**WHAT IS EXPECTED:** Copy out exactly the lines from the one containing "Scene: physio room" to the end of the records below, both included, and nothing else.

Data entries

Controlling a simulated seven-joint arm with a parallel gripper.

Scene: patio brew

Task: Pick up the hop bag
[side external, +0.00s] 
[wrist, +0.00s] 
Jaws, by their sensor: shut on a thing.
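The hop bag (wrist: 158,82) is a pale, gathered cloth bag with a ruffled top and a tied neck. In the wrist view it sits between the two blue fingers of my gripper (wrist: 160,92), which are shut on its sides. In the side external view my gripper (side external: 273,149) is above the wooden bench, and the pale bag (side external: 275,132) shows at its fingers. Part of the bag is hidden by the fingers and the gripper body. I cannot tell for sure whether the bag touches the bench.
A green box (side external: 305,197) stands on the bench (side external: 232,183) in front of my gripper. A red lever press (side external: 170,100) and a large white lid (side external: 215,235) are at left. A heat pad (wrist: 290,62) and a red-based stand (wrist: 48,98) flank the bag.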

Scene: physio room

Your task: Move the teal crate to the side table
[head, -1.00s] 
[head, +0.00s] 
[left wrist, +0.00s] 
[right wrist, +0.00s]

**SOLUTION BELOW:**
Scene: physio room

Your task: Move the teal crate to the side table
[head, -1.00s] 
[head, +0.00s] 
[left wrist, +0.00s] 
[right wrist, +0.00s]

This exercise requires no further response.